Meta Scales AI with Graviton CPUs: Scheduling Becomes Key
Meta is reshaping its AI infrastructure strategy by integrating tens of millions of AWS Graviton CPU cores into its compute environment. Rather than competing purely on raw GPU throughput, this move signals a deeper architectural shift: AI systems are becoming scheduling-dominated distributed systems.
This transition reflects the evolving nature of modern AI workloads—especially Agentic AI, where orchestration, concurrency, and coordination increasingly define system performance.

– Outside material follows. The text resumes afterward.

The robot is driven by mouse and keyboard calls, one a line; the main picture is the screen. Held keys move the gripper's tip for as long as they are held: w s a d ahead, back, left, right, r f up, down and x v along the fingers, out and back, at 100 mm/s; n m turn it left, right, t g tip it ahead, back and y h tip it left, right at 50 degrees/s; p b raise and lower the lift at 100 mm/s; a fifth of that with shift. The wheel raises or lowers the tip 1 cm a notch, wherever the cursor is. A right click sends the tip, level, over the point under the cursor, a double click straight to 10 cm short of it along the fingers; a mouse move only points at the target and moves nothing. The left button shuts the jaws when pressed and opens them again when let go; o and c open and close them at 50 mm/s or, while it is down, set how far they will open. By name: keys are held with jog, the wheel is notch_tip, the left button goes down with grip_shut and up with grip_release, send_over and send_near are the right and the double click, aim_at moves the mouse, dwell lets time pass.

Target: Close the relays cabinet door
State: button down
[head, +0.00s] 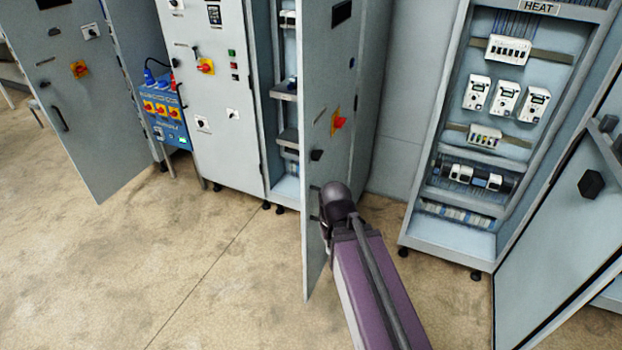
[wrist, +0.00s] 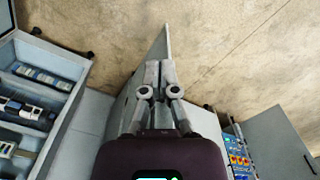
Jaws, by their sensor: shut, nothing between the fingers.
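A grey cabinet door (head: 328,85) stands open in the middle of the head view, beside a narrow open cabinet (head: 290,186). It carries an orange-red switch and dark handles. No relays label is readable on it. In the wrist view the door (wrist: 154,52) rises behind the fingers. My gripper (wrist: 159,68) is shut and empty, close to the door's outer face near its lower free part. Whether it touches the door I cannot tell. In the head view my wrist hides most of the gripper.
An open cabinet labelled HEAT (head: 440,228) stands right, its door (head: 560,230) swung open. Left are a closed panel (head: 215,110), a blue socket box (head: 167,118) and another open door (head: 75,110). The floor (head: 190,250) in front is clear.

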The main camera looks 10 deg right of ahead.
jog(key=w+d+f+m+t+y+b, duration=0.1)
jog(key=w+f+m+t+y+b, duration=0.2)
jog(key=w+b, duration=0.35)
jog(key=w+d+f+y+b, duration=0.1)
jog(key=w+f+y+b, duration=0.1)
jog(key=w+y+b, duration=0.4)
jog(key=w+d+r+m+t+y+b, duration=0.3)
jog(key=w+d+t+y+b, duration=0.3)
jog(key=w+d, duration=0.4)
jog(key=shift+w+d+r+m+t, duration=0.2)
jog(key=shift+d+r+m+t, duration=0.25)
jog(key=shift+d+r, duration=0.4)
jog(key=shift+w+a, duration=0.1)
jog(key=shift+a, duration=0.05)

🧠 From Compute-Centric to Scheduling-Centric AI #
Traditional AI infrastructure focused on maximizing floating-point throughput, with GPUs serving as the primary bottleneck and optimization target.
That assumption is breaking down.
In Meta’s emerging architecture:
- GPUs handle dense numerical computation (training, inference kernels)
- CPUs handle task orchestration, scheduling, and control flow
- Workloads are decomposed into multi-stage pipelines
This results in a system where:
- Compute is no longer the only limiting factor
- Scheduling efficiency and concurrency control become first-order concerns
The implication is clear: AI infrastructure is converging toward distributed systems design principles.
⚙️ Why AWS Graviton CPUs Fit This Model #
The deployment is centered on AWS Graviton processors, particularly newer generations such as Graviton5.
Key characteristics:
- Up to 192 Arm Neoverse cores per CPU
- Optimized for high concurrency rather than single-thread performance
- Strong performance-per-watt and cost efficiency
These CPUs are not intended to replace GPUs—they are optimized for:
- Request fan-out and orchestration
- Lightweight inference stages
- Data preprocessing and transformation
- State management and workflow execution
In large-scale AI systems, these functions dominate execution time outside GPU kernels.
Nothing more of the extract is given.